:: Written request ::
Repeat the material exactly from its first line to the line that includes "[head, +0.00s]". Skip pictures.

:: Source material ::

━━━━━━

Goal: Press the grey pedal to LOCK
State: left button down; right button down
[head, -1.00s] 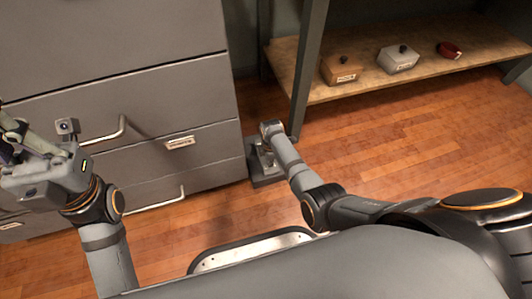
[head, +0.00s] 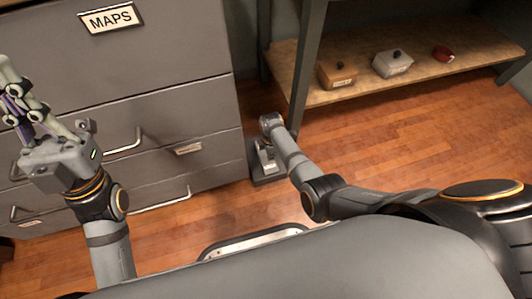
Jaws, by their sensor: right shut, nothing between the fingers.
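The grey pedal (head: 270,181) sits on the floor beside the right side of the grey cabinet, close to the shelf post. Only its dark base shows clearly. My right gripper (head: 265,156) points down over it at the end of the right arm and is shut and empty. The arm and gripper hide much of the pedal, so I cannot tell whether they touch or how far down the pedal is. No LOCK marking is readable. My left gripper (head: 18,92) is raised in front of the cabinet drawers at the far left, and its finger opening is unclear.
The grey cabinet (head: 165,70) has drawers with protruding handles and a MAPS label (head: 110,18). A wooden shelf (head: 340,92) at upper right holds a brown box (head: 338,77), a grey box (head: 393,66) and a red item (head: 443,54). The wooden floor (head: 400,140) at right is clear.

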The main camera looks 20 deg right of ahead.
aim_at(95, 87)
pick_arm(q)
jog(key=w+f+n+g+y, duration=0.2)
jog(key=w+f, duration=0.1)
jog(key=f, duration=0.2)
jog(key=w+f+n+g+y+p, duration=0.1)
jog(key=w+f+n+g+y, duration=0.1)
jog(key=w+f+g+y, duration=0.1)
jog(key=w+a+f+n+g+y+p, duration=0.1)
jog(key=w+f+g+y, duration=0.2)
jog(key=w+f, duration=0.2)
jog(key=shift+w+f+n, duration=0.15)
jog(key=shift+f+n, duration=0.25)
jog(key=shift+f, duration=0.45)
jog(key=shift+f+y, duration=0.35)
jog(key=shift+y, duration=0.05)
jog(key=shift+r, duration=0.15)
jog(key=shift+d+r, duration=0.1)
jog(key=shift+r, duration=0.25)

━━━━━━

:: Answer to this exercise ::
Goal: Press the grey pedal to LOCK
State: left button down; right button down
[head, -1.00s] 
[head, +0.00s] 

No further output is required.